Of course, James Adams (AKA Bob Notes) already put together a great mix of timely TOOM live performances earlier this year, stretching through the decades, from the live debut of "Love Sick" in 1997 to that haunting "Not Dark Yet" re-make in 2019. Very much worth your time, if you've yet to check it out. How weird is that "Cold Irons Bound"?! Confusing. But good. Pretty, pretty good stuff.
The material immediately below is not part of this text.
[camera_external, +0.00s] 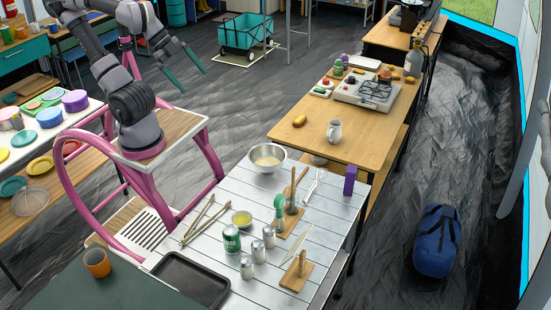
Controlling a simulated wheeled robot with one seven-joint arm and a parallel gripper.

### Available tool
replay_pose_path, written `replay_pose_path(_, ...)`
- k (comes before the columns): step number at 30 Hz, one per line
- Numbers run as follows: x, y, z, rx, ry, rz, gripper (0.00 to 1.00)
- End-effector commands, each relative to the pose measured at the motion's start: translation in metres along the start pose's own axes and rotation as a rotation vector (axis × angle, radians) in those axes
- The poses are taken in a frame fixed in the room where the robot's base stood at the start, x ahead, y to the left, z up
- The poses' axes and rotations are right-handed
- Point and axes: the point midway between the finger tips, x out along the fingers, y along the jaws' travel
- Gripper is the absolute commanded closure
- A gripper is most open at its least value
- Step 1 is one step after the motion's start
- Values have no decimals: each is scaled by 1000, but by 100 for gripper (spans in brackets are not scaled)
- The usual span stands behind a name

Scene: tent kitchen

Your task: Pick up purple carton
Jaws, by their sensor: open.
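The purple carton (350,180) stands upright at the far right corner of the slatted white table (225,199). It is a small, narrow block. My gripper (194,73) is in the upper left, raised above the floor area, with its two teal fingers spread apart and nothing between them. It is well to the left of the carton and far from it.
Beside the carton are tongs (312,184) and a wooden utensil stand (293,222). A metal bowl (267,158), a green can (231,238) and a black tray (189,280) share the table. A wooden table (300,140) with a stove adjoins behind.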

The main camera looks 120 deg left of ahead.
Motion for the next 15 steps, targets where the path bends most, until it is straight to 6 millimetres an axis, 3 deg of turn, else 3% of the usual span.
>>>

From the Doom & Gloom Archives
The Feelies - The West End, Chicago, Illinois, September 26, 1986
A thrilling set by the band that should be officially named the Garden State’s greatest group. No, not Bruce Springsteen and the E-Street Band; I’m referring to The Feelies. Even with their recent reunion, I’ve still never had the chance to see them live, so I’ve lived vicariously through amazing live recordings like the one linked below. I was having difficulty deciding on what to post — an early Crazy Rhythms-era show, a later Time For A Witness gig? Every period is wonderful. I settled on this 1986 performance in Chicago, during the Feelies’ tour in support of The Good Earth, an album I prefer slighty to the more feted debut. There’s something incredible about the Feelies live, a sort of single-minded propulsiveness that’s both wildly abandoned and mind-meltingly precise all at once. There are guitar solos, lead vocals, etc., but it all comes across as one solitary slab of awesomeness. This show also is jampacked with plenty of the band’s legendarily asskicking covers, including tunes by The Beatles, The Velvets and Neil Young. Bow down, ye mortals, before the mighty Feelies!
Currently Reading: HOT, COLD, HEAVY, LIGHT, 100 ART WRITINGS 1988-2018, by Peter Schjeldahl
Hot shit thanks for the Feelies show! Was lucky enough when I lived in DC to see them twice at the 9:30. It really is too bad they don't do more than a handfull of shows.